• **DO THIS**: Return the lines from the one that contains "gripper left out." through the one that contains "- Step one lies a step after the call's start", both included, exactly as written and with nothing added.

• **RECORD LIST**:
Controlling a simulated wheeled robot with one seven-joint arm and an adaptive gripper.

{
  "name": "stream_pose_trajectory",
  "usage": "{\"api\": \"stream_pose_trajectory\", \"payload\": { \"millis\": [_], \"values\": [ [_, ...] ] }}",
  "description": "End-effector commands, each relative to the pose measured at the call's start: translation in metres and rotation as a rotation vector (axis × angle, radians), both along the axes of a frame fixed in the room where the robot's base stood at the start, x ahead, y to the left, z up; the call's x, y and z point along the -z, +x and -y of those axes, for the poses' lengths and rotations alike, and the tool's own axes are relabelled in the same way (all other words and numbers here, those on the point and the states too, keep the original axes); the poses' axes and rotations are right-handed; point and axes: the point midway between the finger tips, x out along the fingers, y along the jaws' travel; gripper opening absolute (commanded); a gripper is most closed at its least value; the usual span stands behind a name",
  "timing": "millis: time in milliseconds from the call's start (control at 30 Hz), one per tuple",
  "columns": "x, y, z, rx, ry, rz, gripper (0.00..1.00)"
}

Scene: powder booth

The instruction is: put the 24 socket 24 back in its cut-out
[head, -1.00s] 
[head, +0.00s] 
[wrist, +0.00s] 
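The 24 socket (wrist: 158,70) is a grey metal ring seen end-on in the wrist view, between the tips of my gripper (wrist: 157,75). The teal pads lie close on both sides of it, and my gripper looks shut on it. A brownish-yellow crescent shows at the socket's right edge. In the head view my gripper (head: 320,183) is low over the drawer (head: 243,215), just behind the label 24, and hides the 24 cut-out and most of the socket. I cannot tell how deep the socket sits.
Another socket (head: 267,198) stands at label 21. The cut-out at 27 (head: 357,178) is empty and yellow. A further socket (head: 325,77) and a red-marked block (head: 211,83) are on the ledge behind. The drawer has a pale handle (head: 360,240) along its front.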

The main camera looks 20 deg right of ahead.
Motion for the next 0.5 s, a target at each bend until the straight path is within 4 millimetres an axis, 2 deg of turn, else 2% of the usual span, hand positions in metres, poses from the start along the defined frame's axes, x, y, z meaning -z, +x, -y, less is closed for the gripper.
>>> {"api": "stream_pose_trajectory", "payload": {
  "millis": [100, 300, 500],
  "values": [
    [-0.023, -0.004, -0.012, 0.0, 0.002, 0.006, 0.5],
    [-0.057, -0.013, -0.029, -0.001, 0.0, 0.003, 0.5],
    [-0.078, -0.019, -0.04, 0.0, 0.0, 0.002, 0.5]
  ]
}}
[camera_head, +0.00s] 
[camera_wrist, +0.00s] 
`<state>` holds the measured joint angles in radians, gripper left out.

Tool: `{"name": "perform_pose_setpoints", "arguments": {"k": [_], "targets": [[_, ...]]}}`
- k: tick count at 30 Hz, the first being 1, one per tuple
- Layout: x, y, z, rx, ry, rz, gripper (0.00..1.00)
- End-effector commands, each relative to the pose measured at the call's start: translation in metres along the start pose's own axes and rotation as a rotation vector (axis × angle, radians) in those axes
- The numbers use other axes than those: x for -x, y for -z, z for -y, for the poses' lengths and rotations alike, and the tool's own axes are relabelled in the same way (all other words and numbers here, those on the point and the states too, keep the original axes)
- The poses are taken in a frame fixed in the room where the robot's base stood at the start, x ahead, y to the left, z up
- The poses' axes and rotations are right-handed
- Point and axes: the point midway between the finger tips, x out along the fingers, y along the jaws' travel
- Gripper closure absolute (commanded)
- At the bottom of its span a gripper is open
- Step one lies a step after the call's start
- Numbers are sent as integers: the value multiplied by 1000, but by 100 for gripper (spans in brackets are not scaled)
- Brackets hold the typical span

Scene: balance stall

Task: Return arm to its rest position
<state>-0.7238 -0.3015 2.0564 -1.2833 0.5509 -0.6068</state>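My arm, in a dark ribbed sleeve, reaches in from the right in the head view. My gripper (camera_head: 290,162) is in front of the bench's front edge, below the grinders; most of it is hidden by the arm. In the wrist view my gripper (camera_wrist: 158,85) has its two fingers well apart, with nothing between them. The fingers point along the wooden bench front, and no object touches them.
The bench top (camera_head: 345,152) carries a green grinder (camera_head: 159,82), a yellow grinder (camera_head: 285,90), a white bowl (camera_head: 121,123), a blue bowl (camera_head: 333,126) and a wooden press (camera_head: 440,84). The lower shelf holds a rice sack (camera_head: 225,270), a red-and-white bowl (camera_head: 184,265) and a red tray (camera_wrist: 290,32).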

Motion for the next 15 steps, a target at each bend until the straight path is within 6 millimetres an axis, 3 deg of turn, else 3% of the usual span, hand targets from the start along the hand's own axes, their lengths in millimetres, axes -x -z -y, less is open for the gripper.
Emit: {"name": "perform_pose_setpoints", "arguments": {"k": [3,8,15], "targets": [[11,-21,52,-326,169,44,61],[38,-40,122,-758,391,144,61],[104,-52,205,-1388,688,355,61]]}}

• **FINAL RESULT**:
`<state>` holds the measured joint angles in radians, gripper left out.

Tool: `{"name": "perform_pose_setpoints", "arguments": {"k": [_], "targets": [[_, ...]]}}`
- k: tick count at 30 Hz, the first being 1, one per tuple
- Layout: x, y, z, rx, ry, rz, gripper (0.00..1.00)
- End-effector commands, each relative to the pose measured at the call's start: translation in metres along the start pose's own axes and rotation as a rotation vector (axis × angle, radians) in those axes
- The numbers use other axes than those: x for -x, y for -z, z for -y, for the poses' lengths and rotations alike, and the tool's own axes are relabelled in the same way (all other words and numbers here, those on the point and the states too, keep the original axes)
- The poses are taken in a frame fixed in the room where the robot's base stood at the start, x ahead, y to the left, z up
- The poses' axes and rotations are right-handed
- Point and axes: the point midway between the finger tips, x out along the fingers, y along the jaws' travel
- Gripper closure absolute (commanded)
- At the bottom of its span a gripper is open
- Step one lies a step after the call's start

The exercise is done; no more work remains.